Here’s something everybody knows but doesn’t talk about. Many LORs are written by the students themselves! Be ready to write your own letters! Professors are busy people. When I am asked to write a LOR, if I’m fond of the individual, I accept. I admit that very frequently I then ask that person to provide me with a first strong draft letter. There’s 3 benefits to this. One is what I already told you. We professors are very busy, and are asked all the time to write letters. Secondly, and importantly, you have certain specific pieces of information (and perspectives on yourself) that I may not readily think of, but I will remember and confirm if you write it for me. Thirdly, I can allocate more of my energy to write about any additional angles and perspectives. Don’t be shy. Write a very strong letter for yourself. It’s also a great opportunity for you to self-reflect (authenticity only happens when you do that; and that is stronger than anything else). Put aside your personal and cultural reservations (“Will the professor think I’m too fond of myself?”) In all the years of asking students to help me by drafting their letters, I only recall one case where someone wrote something that was way too strong (and guess what, I don’t even remember who that person is; I changed the tone; and moved on). So don’t worry. Don’t be shy. If you are from a culture where bashfulness is an etiquette, well, deal with it! You can tell your professor when you provide him/her with your draft that you put aside such reservations, and hope that he/she is OK with that.

Having said all of that, I often have a sense as to whether an applicant wrote the entire letter (and the professor just did superficial edits and signed), or whether the professor actually made important contributions to the letter. It’s MUCH better for you to be in the latter group.

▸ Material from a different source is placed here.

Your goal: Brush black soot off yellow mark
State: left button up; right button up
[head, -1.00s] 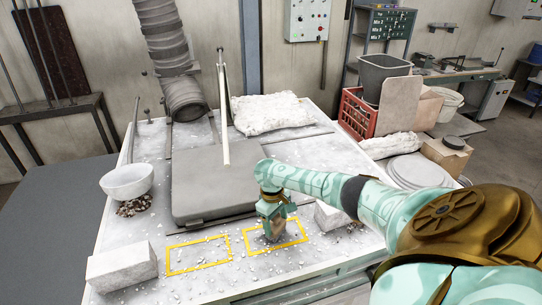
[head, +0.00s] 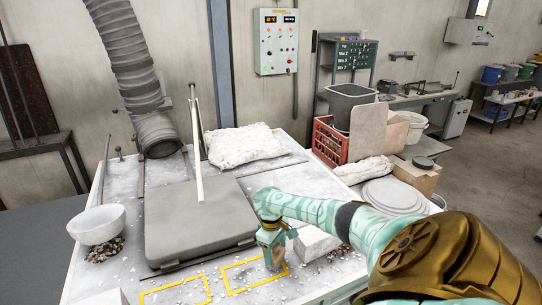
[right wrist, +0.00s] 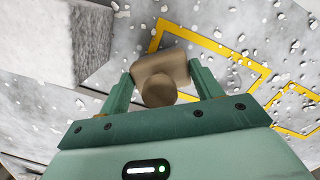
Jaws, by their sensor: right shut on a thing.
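Two yellow outlines are on the white table: the right one (head: 258,284) and the left one (head: 174,285), partly cut off by the frame's lower edge. Inside the right one is a greyish smudge with white crumbs; I cannot make out clear black soot. My right gripper (head: 272,248) is low over the right end of this outline. In the right wrist view it is shut on a brown brush (right wrist: 160,72) with a round knob, whose body covers part of the yellow line (right wrist: 222,48). The brush's underside is hidden. My left gripper is not in view.
A white block (head: 314,243) stands close to the right of my gripper; it is at upper left in the wrist view (right wrist: 88,42). A grey slab (head: 195,225) lies behind the outlines. A white bowl (head: 97,222) sits at left. White crumbs litter the table.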

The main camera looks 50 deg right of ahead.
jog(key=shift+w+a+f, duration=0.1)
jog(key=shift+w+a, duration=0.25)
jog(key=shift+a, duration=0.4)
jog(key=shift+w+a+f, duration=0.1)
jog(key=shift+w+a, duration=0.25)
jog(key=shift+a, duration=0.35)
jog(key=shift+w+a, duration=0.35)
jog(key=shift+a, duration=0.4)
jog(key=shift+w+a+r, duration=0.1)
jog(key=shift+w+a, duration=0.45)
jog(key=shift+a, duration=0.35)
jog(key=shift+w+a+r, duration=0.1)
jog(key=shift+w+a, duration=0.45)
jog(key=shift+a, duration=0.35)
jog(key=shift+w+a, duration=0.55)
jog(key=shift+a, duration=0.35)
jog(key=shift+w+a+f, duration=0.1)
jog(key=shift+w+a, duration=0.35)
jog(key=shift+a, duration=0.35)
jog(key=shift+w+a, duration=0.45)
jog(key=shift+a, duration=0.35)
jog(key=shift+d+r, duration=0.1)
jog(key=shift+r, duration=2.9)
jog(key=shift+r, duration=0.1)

So even if you draft your letter, make sure you find a way for you to ask your professor to add strong content and perspectives to the letter.

As for the actual content of LORs, I personally pay a lot of attention to the last paragraph, where concluding remarks are being made. Here’s another strange thing I’ll admit: when I’m inundated with applications, that last paragraph might be the only paragraph I read fully to narrow down my initial list of applicants, while skimming through the other paragraphs! For the few applicants that I’m very interested in, then I might more carefully read the other parts. 

In any case, the idea is that your authentic self should be best conveyed to me, so if the letter contains specific examples and anecdotes, these help me connect better with you. Such examples would be things like specific research you conducted, instances of write-ups/publications that you had and how you contributed to them, details of how you participate in the lab, how you get along with others, how you do what you do, how good you are as a research and person, your personality, your character. 

So make sure you give yourself ample time to approach the right people to ask for letters; to push to find a time (even if 5 minutes) to tell them how important this letter is to you, how important it is for you to have a STRONG letter from them that conveys who you are. Don’t be shy. Reflect. Communicate. My best wishes to you in your endeavors.